The rise in importance of the vineyard is due in part to a dramatic shift in American winemaking philosophy. A couple of decades ago, popular belief held that a winemaker's technological ability was primarily responsible for the character of a wine. Today's outlook is much closer to that of the French, which champions the importance of terroir, or the viticultural circumstances of a specific vineyard: soil composition, climate, elevation and the like.
But vineyardization is also a matter of real estate. When the average acre of unplanted Napa Valley vineyard land costs about $34,000 and requires about $18,000 more to capitalize (according to Lewis Perdue in his incisive new book, The Wrath of Grapes), it's easy to understand why winery owners would want to make sure their particular piece of ground, however small, gets a credit line. And the government gives them complete freedom to do so; the only regulation applied to vineyard designation is that 95 percent of the grapes must actually come from the source cited.
This vineyardization of American wine is a phenomenon that scarcely existed 20 years ago. Not because vineyards did not exist--some in California are 50, 60, even 100 years old--but because those in the public vocabulary could be counted on one hand. The most famous of these first few was Heitz Martha's Vineyard, a 34-acre parcel of land planted largely with Cabernet Sauvignon in the early Sixties. Martha May, for whom the vineyard was named, and her husband, Tom May, sold their grapes exclusively to winemaker Joe Heitz, who turned out one of the finest, most distinctive Cabs in California. In fact, the minty character of Heitz Martha's Vineyard Cabernet Sauvignon is so pronounced that serious wine drinkers have little trouble identifying it in a blind tasting.
A few other wineries that helped pioneer the concept of vineyard designation include Freemark Abbey and its Bosché Vineyard Cabernet bottling; Ridge Vineyards and its legendary Lytton Springs Zinfandel; and Chateau St. Jean and its two Chardonnay vineyards, Belle Terre and Robert Young. But unlike many of the bottlings that followed, these early vineyards were singled out for their capacity to produce truly distinctive, consistent, often world-class wines.
Because California lacks the kind of classification system that Burgundy has put to such good use (and significant profit) for nearly a hundred years, there's no clear way to separate great vineyards from the not so great. In Burgundy, the better vineyards are ranked premier cru and the best earn the classification grand cru. But America has no such ratings. The result is that wine drinkers may end up choosing a vineyard-designated wine not because it has any unique characteristics, any terroir, but because, well, it's got a good name.
This manner of decision making is very much in keeping with America's label-conscious buying style. After all, how many would-be wearers of Giorgio Armani's vaunted black label could articulate the difference between it and Armani's cheaper white label, save for the difference in price? How many BMW drivers can describe what a 328i has to offer over a 323i? Part of the appeal is pride in the label.
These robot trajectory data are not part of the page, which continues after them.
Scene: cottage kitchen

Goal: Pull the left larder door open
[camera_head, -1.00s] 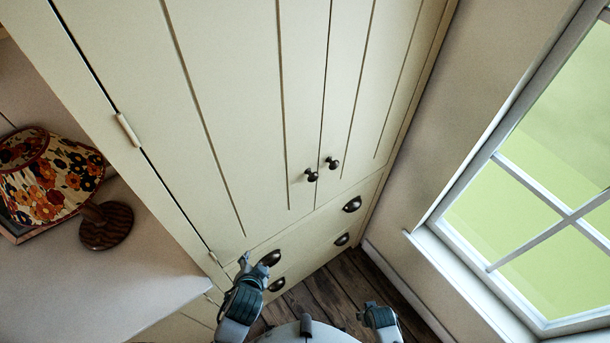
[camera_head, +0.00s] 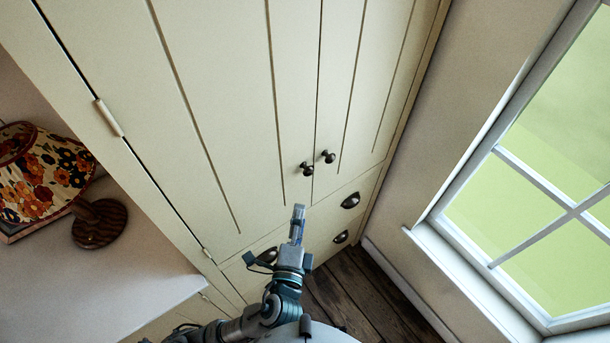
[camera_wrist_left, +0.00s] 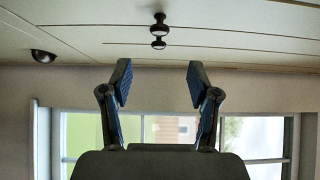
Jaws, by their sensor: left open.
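The left larder door (camera_head: 225,110) is a tall cream panel, shut flush beside the right door (camera_head: 365,90). Its dark round knob (camera_head: 306,169) sits near the lower corner by the middle gap; the right door's knob (camera_head: 328,156) is just right of it. My left gripper (camera_head: 298,213) is a little below the knobs in the head view, apart from them. In the wrist view the left gripper (camera_wrist_left: 159,75) is open and empty, with the left knob (camera_wrist_left: 159,18) and right knob (camera_wrist_left: 158,43) beyond its fingertips. My right gripper is out of view.
Drawers with dark cup pulls (camera_head: 350,200) lie below the doors. A counter (camera_head: 110,285) with a flowered lamp (camera_head: 45,175) stands at the left. A window (camera_head: 535,180) with a sill is in the right wall. Bare wooden floor (camera_head: 350,290) shows below.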

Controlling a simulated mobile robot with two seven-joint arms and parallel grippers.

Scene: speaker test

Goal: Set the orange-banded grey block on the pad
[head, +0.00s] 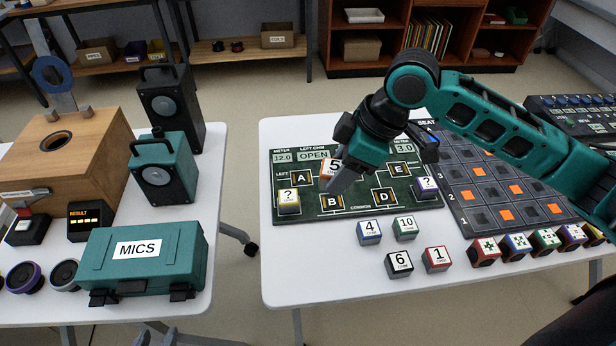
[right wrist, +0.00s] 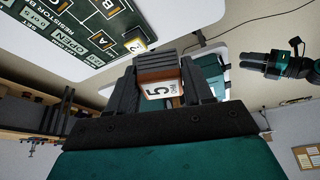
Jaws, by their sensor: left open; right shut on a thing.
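My right gripper (head: 340,178) is shut on an orange-banded block marked 5 (head: 330,167), over the left-middle part of the green circuit board (head: 350,215). The right wrist view shows the block's 5 face (right wrist: 160,88) between the fingers, with an orange-brown band along its edge. The board has lettered pads A (head: 301,178), B (head: 332,202), D (head: 384,196) and E (head: 398,169). The arm and gripper hide the board's middle. I cannot tell whether the block touches the board. My left gripper (head: 168,336) barely shows at the bottom edge; the right wrist view shows it (right wrist: 256,66) open and empty.
Yellow (head: 289,201) and purple (head: 427,188) "?" blocks sit on the board's sides. Blocks marked 4 (head: 369,232), 10 (head: 405,228), 6 (head: 399,264) and 1 (head: 436,260) stand in front. A dark orange-squared grid (head: 470,205) lies right. The table's front left is clear.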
Recently, I took a count of the wine bottles that forest the floor of my office (strictly short-term storage conditions) and realized more than half of my American bottles were vineyard designated. Some were from readily recognizable vineyards, but plenty boasted names I'd never heard of. I took two of the latter home to taste, both of which cost more than $20 a bottle. In each case, if there was terroir, it wasn't in evidence. In fact, these were two of the most characterless wines I can remember. I repeated this experiment several more times with similar results.
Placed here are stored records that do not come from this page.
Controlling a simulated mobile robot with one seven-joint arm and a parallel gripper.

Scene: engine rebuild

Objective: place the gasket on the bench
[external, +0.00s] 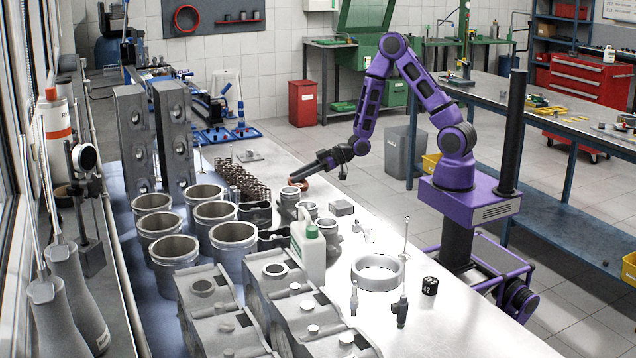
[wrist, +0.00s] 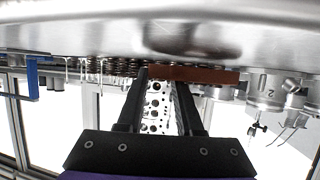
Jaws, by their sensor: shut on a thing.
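The gasket (external: 301,184) shows in the external view as a small red-brown piece at my fingertips, close over the bench (external: 450,325). In the wrist view the gasket (wrist: 205,75) is a thin brown strip seen edge-on, across the finger ends and reaching to the right. My gripper (external: 292,178) is shut on it; its two dark fingers (wrist: 160,82) show in the wrist view. The wrist picture looks upside down, with the shiny bench top (wrist: 80,35) along the upper edge. I cannot tell whether the gasket touches the bench.
Metal cylinders (external: 289,196) stand right below the gasket in the external view. Coil springs (external: 252,184) are to the left. A white-green bottle (external: 308,246), a large metal ring (external: 378,271) and engine blocks (external: 215,315) stand nearer the camera. Bare bench lies right of the fingertips.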

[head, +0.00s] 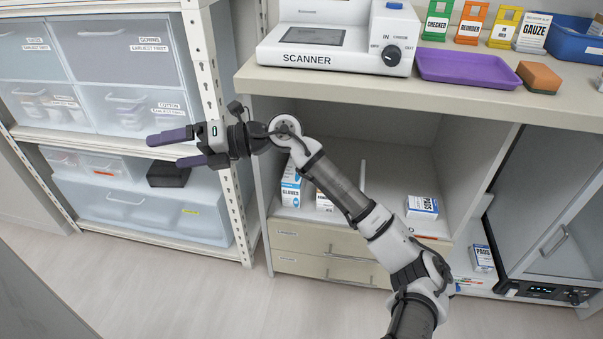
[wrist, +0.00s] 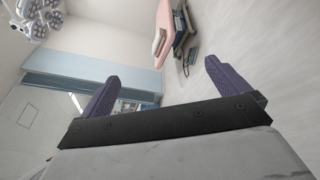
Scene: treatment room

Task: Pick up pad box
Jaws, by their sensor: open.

My conclusion? If American winemakers want wine drinkers to believe that there is prestige in vineyard names, then perhaps they should be prepared to prove that these names really mean something. If not, maybe that line on the label should be left off. After all, plenty of great wines don't carry vineyard designations; some of the best wines in California--not to mention the rest of the world--are created from a collection of anonymous sources. Who, for instance, knows the names of the vineyards that contribute to Caymus's legendary Special Selection Cabernet Sauvignon or that make up Mouton Rothschild or, for that matter, any Bordeaux?
I think American winemakers should consider adopting not just the French model of terroir but also some version of the French vineyard classification system, perhaps something along the lines of the Burgundian model. We might have to consider a new nomenclature, though; I can't quite imagine a grand cru called Dogtown.